**Your instructions**
What do the lines from the top of the data through the line with "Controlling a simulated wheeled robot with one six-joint" say? Quote them exactly and include both ends.

**Information provided**
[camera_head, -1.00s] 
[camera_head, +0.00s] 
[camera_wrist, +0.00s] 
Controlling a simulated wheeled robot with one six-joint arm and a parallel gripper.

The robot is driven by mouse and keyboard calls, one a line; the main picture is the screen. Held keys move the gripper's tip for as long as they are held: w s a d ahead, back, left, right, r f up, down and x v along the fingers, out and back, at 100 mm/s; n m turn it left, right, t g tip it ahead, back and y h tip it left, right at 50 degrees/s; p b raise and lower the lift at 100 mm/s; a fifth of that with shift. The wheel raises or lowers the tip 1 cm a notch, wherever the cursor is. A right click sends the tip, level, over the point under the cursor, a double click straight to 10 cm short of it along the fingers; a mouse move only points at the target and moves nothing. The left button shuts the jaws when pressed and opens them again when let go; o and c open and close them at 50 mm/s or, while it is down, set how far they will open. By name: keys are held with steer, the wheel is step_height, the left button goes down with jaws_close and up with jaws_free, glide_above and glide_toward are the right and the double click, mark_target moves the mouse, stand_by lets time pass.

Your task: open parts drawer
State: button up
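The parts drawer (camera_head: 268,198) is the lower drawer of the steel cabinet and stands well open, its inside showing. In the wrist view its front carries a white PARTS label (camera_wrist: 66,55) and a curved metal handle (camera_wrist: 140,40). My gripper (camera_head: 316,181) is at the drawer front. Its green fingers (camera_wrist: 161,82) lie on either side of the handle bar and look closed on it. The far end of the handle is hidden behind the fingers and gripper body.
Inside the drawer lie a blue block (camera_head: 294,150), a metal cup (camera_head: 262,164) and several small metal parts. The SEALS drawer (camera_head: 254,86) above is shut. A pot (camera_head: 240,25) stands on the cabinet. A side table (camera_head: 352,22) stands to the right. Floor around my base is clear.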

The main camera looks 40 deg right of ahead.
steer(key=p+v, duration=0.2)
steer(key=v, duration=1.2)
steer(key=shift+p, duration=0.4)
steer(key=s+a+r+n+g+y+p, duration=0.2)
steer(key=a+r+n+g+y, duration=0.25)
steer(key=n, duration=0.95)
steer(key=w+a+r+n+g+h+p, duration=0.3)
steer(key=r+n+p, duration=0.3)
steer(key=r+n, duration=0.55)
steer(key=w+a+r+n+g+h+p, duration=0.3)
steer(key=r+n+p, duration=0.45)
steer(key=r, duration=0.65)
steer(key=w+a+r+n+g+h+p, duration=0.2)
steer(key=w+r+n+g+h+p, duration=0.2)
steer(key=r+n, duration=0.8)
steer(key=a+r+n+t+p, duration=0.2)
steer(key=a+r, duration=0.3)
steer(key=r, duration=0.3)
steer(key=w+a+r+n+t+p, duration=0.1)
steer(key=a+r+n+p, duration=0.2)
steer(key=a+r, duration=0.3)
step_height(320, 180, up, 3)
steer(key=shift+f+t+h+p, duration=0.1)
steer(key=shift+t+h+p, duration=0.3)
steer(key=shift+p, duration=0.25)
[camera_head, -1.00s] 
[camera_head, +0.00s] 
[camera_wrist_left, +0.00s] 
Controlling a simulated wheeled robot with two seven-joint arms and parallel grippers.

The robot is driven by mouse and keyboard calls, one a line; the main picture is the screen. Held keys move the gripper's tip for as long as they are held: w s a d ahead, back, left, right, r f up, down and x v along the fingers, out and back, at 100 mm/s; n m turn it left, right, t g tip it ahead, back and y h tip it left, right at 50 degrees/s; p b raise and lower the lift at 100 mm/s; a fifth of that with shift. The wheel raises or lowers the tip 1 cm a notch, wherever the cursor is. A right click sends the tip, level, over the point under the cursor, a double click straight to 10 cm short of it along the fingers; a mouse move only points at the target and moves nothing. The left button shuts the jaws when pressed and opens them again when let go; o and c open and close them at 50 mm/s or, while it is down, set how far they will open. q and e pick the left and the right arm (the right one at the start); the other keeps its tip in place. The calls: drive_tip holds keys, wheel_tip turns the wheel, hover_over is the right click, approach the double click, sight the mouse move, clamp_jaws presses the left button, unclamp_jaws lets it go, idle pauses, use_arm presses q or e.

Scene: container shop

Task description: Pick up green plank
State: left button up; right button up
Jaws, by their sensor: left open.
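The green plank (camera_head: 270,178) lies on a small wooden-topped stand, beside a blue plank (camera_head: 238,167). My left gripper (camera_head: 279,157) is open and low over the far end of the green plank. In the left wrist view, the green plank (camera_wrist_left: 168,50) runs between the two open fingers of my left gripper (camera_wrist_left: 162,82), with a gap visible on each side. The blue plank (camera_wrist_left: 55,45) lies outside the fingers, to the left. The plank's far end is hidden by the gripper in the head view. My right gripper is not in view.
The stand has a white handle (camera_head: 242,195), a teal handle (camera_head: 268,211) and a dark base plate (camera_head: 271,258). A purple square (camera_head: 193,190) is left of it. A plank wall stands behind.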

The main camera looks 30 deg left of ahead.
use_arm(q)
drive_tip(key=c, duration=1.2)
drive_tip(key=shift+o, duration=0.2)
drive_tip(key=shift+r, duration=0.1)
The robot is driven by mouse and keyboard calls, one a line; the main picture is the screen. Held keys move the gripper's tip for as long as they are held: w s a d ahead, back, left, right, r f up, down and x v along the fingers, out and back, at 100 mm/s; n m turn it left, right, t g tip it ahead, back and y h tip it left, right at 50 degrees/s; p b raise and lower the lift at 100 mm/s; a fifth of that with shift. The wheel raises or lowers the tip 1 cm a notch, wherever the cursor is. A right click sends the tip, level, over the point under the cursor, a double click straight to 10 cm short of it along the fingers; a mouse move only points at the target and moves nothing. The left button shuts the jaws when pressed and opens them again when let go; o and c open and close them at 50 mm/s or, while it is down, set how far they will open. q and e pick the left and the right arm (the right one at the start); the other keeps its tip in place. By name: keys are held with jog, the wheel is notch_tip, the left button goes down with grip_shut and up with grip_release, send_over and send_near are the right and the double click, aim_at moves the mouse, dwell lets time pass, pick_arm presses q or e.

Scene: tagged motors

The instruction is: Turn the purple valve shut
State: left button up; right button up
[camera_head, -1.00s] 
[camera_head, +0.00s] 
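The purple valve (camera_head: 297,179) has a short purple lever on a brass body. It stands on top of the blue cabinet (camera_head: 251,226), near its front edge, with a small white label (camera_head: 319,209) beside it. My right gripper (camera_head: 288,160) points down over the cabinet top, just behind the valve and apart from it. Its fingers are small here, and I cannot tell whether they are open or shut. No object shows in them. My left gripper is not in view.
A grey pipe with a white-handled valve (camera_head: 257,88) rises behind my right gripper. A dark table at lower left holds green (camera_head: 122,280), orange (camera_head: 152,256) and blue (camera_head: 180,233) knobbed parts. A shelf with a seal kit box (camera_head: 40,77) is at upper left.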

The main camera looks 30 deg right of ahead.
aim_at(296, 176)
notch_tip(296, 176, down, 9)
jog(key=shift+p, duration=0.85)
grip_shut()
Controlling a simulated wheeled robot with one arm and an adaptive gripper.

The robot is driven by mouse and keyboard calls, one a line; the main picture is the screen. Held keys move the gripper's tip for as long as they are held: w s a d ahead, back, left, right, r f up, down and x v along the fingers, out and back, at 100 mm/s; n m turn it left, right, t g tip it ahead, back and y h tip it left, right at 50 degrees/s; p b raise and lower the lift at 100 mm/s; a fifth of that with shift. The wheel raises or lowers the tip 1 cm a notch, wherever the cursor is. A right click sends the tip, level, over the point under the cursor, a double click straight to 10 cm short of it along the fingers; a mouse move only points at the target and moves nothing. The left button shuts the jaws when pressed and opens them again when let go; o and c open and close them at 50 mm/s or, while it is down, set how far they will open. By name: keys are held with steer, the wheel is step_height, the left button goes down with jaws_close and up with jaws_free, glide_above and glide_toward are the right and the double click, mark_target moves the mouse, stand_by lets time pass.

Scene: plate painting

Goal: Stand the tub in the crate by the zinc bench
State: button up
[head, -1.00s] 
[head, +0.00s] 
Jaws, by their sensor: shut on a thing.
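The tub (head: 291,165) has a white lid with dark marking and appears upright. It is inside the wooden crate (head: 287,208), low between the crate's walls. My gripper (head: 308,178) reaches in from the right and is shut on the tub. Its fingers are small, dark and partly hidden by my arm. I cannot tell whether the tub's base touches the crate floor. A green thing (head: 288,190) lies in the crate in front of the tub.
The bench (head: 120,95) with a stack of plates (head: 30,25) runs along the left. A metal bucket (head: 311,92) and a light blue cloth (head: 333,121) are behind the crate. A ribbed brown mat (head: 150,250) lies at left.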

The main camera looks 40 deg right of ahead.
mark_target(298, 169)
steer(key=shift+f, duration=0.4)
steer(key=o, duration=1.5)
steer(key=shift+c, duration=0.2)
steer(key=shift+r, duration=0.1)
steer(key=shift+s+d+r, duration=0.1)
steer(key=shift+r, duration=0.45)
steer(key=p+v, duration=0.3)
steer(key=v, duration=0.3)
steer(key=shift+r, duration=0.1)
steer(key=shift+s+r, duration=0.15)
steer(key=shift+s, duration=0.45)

**Solved exercise**
[camera_head, -1.00s] 
[camera_head, +0.00s] 
[camera_wrist, +0.00s] 
Controlling a simulated wheeled robot with one six-joint arm and a parallel gripper.

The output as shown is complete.